DIRECTIVE
In the listing below, locate the lines bearing the word "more". Copy every one of them.

+===+

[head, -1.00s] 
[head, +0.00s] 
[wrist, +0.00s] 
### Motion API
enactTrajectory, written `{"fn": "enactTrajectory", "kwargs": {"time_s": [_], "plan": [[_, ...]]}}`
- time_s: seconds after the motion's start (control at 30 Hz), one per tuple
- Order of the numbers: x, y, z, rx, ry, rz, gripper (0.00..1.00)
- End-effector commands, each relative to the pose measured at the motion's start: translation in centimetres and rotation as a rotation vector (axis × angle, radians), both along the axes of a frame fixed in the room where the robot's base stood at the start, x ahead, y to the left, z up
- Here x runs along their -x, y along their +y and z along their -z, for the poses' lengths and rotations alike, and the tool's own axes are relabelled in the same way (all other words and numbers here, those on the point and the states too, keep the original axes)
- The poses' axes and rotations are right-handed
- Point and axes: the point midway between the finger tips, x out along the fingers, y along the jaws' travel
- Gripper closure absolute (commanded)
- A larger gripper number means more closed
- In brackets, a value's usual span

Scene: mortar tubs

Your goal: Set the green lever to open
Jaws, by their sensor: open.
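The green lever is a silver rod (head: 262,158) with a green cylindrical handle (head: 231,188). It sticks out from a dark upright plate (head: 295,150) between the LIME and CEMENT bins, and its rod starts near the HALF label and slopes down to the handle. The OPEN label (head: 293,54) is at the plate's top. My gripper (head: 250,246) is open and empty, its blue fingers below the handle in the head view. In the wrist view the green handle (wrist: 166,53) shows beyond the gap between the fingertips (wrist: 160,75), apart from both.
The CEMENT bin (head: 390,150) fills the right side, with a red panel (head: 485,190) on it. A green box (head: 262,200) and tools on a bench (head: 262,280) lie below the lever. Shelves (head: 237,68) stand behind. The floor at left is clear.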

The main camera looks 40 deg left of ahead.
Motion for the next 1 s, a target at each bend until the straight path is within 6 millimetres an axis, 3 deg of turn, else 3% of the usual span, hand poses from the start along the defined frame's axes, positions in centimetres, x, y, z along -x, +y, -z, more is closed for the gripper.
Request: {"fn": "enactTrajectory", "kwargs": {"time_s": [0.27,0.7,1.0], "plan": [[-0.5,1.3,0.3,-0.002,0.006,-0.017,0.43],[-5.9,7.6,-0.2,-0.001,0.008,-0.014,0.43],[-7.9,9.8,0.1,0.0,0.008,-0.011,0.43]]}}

+===+

THE COMPLETED TASK
- A larger gripper number means more closed
Motion for the next 1 s, a target at each bend until the straight path is within 6 millimetres an axis, 3 deg of turn, else 3% of the usual span, hand poses from the start along the defined frame's axes, positions in centimetres, x, y, z along -x, +y, -z, more is closed for the gripper.

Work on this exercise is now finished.